Items from a dataset:
+-------+
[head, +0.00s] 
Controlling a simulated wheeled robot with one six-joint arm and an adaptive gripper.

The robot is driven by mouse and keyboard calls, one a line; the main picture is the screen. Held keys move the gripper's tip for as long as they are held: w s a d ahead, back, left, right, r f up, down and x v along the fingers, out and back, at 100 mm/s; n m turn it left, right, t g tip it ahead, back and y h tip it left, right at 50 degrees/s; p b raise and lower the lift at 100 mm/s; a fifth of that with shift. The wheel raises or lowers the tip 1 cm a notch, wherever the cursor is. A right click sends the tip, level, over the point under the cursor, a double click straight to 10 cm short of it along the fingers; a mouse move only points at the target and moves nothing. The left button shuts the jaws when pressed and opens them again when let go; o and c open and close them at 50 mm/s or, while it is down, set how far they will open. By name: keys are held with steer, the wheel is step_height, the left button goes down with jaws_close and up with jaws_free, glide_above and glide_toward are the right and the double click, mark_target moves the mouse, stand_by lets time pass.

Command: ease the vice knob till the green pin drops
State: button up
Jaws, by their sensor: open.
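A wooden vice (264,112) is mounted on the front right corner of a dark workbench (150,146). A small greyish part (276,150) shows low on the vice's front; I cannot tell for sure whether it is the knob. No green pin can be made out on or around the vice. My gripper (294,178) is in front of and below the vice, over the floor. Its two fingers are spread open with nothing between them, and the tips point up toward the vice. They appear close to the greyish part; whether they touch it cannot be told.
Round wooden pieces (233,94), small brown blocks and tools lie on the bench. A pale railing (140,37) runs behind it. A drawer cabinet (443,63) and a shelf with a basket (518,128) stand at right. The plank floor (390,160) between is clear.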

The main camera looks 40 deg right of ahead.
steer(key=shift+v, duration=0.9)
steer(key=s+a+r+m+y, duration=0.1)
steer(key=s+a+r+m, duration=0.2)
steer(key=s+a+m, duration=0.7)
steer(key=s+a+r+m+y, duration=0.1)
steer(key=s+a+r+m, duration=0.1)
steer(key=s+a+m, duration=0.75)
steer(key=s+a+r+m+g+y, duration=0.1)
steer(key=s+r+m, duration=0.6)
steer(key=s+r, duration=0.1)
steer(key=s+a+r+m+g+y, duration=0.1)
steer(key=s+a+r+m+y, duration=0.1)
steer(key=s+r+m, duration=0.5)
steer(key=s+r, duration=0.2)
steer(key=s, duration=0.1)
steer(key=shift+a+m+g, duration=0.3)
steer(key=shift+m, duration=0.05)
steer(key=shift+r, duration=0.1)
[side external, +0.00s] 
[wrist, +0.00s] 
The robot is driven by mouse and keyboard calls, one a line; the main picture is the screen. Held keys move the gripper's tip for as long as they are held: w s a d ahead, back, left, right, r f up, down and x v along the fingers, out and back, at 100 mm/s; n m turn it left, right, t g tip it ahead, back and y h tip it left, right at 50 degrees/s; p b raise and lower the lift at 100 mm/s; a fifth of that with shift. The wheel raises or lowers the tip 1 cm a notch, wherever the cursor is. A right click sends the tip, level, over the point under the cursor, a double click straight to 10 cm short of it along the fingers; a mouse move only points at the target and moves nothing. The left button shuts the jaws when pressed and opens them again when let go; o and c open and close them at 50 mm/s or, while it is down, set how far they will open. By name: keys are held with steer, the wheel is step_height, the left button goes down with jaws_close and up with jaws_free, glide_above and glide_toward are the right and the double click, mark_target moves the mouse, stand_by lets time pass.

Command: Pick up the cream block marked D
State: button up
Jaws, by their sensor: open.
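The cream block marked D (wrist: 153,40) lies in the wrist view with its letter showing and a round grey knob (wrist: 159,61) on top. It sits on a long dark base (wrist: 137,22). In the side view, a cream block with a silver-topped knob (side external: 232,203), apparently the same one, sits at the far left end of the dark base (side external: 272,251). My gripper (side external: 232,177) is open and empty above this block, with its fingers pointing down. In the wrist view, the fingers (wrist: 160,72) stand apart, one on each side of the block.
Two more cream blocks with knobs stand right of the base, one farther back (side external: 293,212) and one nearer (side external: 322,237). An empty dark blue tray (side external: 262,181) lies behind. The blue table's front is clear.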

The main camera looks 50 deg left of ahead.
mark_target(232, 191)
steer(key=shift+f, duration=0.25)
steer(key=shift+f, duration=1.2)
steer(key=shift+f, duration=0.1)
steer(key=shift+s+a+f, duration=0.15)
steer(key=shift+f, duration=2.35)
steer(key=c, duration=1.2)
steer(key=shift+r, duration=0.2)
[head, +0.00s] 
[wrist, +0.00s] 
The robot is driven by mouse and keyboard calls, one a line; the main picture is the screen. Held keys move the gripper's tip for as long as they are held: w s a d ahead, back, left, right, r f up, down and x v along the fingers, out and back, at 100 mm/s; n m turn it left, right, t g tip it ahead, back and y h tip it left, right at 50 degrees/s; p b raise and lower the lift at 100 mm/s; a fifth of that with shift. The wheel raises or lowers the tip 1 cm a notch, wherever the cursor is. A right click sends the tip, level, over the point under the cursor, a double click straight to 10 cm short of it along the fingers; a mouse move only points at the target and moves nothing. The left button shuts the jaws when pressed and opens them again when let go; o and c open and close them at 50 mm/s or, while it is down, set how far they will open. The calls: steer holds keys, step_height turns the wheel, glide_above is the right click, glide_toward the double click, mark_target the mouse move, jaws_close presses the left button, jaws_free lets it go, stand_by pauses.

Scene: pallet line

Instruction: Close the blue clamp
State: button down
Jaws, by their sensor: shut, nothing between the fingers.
+-------+
What is asked:
Print out every record again, exactly and in full.

Final result:
[head, +0.00s] 
Controlling a simulated wheeled robot with one six-joint arm and an adaptive gripper.

The robot is driven by mouse and keyboard calls, one a line; the main picture is the screen. Held keys move the gripper's tip for as long as they are held: w s a d ahead, back, left, right, r f up, down and x v along the fingers, out and back, at 100 mm/s; n m turn it left, right, t g tip it ahead, back and y h tip it left, right at 50 degrees/s; p b raise and lower the lift at 100 mm/s; a fifth of that with shift. The wheel raises or lowers the tip 1 cm a notch, wherever the cursor is. A right click sends the tip, level, over the point under the cursor, a double click straight to 10 cm short of it along the fingers; a mouse move only points at the target and moves nothing. The left button shuts the jaws when pressed and opens them again when let go; o and c open and close them at 50 mm/s or, while it is down, set how far they will open. By name: keys are held with steer, the wheel is step_height, the left button goes down with jaws_close and up with jaws_free, glide_above and glide_toward are the right and the double click, mark_target moves the mouse, stand_by lets time pass.

Command: ease the vice knob till the green pin drops
State: button up
Jaws, by their sensor: open.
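A wooden vice (264,112) is mounted on the front right corner of a dark workbench (150,146). A small greyish part (276,150) shows low on the vice's front; I cannot tell for sure whether it is the knob. No green pin can be made out on or around the vice. My gripper (294,178) is in front of and below the vice, over the floor. Its two fingers are spread open with nothing between them, and the tips point up toward the vice. They appear close to the greyish part; whether they touch it cannot be told.
Round wooden pieces (233,94), small brown blocks and tools lie on the bench. A pale railing (140,37) runs behind it. A drawer cabinet (443,63) and a shelf with a basket (518,128) stand at right. The plank floor (390,160) between is clear.

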The main camera looks 40 deg right of ahead.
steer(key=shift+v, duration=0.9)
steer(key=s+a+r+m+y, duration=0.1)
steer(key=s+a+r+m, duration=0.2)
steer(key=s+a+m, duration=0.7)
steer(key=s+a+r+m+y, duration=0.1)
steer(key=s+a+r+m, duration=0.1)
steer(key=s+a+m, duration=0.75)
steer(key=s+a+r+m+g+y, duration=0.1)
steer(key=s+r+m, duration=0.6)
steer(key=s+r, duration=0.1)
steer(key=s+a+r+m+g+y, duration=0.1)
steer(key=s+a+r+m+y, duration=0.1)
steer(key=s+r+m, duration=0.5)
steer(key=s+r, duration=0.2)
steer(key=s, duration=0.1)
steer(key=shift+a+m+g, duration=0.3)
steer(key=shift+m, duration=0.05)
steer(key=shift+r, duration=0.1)
[side external, +0.00s] 
[wrist, +0.00s] 
The robot is driven by mouse and keyboard calls, one a line; the main picture is the screen. Held keys move the gripper's tip for as long as they are held: w s a d ahead, back, left, right, r f up, down and x v along the fingers, out and back, at 100 mm/s; n m turn it left, right, t g tip it ahead, back and y h tip it left, right at 50 degrees/s; p b raise and lower the lift at 100 mm/s; a fifth of that with shift. The wheel raises or lowers the tip 1 cm a notch, wherever the cursor is. A right click sends the tip, level, over the point under the cursor, a double click straight to 10 cm short of it along the fingers; a mouse move only points at the target and moves nothing. The left button shuts the jaws when pressed and opens them again when let go; o and c open and close them at 50 mm/s or, while it is down, set how far they will open. By name: keys are held with steer, the wheel is step_height, the left button goes down with jaws_close and up with jaws_free, glide_above and glide_toward are the right and the double click, mark_target moves the mouse, stand_by lets time pass.

Command: Pick up the cream block marked D
State: button up
Jaws, by their sensor: open.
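The cream block marked D (wrist: 153,40) lies in the wrist view with its letter showing and a round grey knob (wrist: 159,61) on top. It sits on a long dark base (wrist: 137,22). In the side view, a cream block with a silver-topped knob (side external: 232,203), apparently the same one, sits at the far left end of the dark base (side external: 272,251). My gripper (side external: 232,177) is open and empty above this block, with its fingers pointing down. In the wrist view, the fingers (wrist: 160,72) stand apart, one on each side of the block.
Two more cream blocks with knobs stand right of the base, one farther back (side external: 293,212) and one nearer (side external: 322,237). An empty dark blue tray (side external: 262,181) lies behind. The blue table's front is clear.

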The main camera looks 50 deg left of ahead.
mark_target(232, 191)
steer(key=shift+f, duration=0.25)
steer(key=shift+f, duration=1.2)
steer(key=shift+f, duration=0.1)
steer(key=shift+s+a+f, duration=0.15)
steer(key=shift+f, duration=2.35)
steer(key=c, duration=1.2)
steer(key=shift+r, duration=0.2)
[head, +0.00s] 
[wrist, +0.00s] 
The robot is driven by mouse and keyboard calls, one a line; the main picture is the screen. Held keys move the gripper's tip for as long as they are held: w s a d ahead, back, left, right, r f up, down and x v along the fingers, out and back, at 100 mm/s; n m turn it left, right, t g tip it ahead, back and y h tip it left, right at 50 degrees/s; p b raise and lower the lift at 100 mm/s; a fifth of that with shift. The wheel raises or lowers the tip 1 cm a notch, wherever the cursor is. A right click sends the tip, level, over the point under the cursor, a double click straight to 10 cm short of it along the fingers; a mouse move only points at the target and moves nothing. The left button shuts the jaws when pressed and opens them again when let go; o and c open and close them at 50 mm/s or, while it is down, set how far they will open. The calls: steer holds keys, step_height turns the wheel, glide_above is the right click, glide_toward the double click, mark_target the mouse move, jaws_close presses the left button, jaws_free lets it go, stand_by pauses.

Scene: pallet line

Instruction: Close the blue clamp
State: button down
Jaws, by their sensor: shut, nothing between the fingers.

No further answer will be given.